▸ **INFORMATION SUPPLIED**
◆ ◆ ◆ ◆ ◆ ◆ ◆

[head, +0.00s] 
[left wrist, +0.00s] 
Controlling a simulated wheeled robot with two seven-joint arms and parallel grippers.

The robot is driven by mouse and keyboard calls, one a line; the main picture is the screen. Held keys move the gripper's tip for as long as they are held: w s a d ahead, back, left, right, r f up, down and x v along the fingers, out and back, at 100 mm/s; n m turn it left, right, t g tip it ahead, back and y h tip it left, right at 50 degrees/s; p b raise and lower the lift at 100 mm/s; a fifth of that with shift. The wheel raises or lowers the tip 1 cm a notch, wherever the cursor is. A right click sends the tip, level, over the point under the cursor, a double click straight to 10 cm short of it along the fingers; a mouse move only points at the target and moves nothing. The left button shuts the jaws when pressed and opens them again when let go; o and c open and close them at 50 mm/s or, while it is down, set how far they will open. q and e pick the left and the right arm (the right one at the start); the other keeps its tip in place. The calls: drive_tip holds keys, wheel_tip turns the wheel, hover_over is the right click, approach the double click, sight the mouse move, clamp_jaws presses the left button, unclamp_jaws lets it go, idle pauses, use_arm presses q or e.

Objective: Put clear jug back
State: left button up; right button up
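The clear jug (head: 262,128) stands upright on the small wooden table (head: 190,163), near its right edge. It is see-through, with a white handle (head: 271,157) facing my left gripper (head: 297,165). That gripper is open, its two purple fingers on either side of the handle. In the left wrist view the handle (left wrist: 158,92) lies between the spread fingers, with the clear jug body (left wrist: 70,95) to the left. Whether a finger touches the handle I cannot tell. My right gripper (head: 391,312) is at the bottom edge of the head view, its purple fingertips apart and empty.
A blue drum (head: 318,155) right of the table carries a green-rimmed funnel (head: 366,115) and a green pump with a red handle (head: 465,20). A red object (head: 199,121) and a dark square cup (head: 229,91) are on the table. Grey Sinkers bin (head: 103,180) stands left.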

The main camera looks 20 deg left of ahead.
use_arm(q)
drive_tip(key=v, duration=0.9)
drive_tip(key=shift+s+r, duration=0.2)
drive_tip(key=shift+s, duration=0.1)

◆ ◆ ◆ ◆ ◆ ◆ ◆

▸ **STATED EXERCISE**
Output all of the data again, exactly.

▸ **FINISHED EXERCISE**
[head, +0.00s] 
[left wrist, +0.00s] 
Controlling a simulated wheeled robot with two seven-joint arms and parallel grippers.

The robot is driven by mouse and keyboard calls, one a line; the main picture is the screen. Held keys move the gripper's tip for as long as they are held: w s a d ahead, back, left, right, r f up, down and x v along the fingers, out and back, at 100 mm/s; n m turn it left, right, t g tip it ahead, back and y h tip it left, right at 50 degrees/s; p b raise and lower the lift at 100 mm/s; a fifth of that with shift. The wheel raises or lowers the tip 1 cm a notch, wherever the cursor is. A right click sends the tip, level, over the point under the cursor, a double click straight to 10 cm short of it along the fingers; a mouse move only points at the target and moves nothing. The left button shuts the jaws when pressed and opens them again when let go; o and c open and close them at 50 mm/s or, while it is down, set how far they will open. q and e pick the left and the right arm (the right one at the start); the other keeps its tip in place. The calls: drive_tip holds keys, wheel_tip turns the wheel, hover_over is the right click, approach the double click, sight the mouse move, clamp_jaws presses the left button, unclamp_jaws lets it go, idle pauses, use_arm presses q or e.

Objective: Put clear jug back
State: left button up; right button up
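The clear jug (head: 262,128) stands upright on the small wooden table (head: 190,163), near its right edge. It is see-through, with a white handle (head: 271,157) facing my left gripper (head: 297,165). That gripper is open, its two purple fingers on either side of the handle. In the left wrist view the handle (left wrist: 158,92) lies between the spread fingers, with the clear jug body (left wrist: 70,95) to the left. Whether a finger touches the handle I cannot tell. My right gripper (head: 391,312) is at the bottom edge of the head view, its purple fingertips apart and empty.
A blue drum (head: 318,155) right of the table carries a green-rimmed funnel (head: 366,115) and a green pump with a red handle (head: 465,20). A red object (head: 199,121) and a dark square cup (head: 229,91) are on the table. Grey Sinkers bin (head: 103,180) stands left.

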The main camera looks 20 deg left of ahead.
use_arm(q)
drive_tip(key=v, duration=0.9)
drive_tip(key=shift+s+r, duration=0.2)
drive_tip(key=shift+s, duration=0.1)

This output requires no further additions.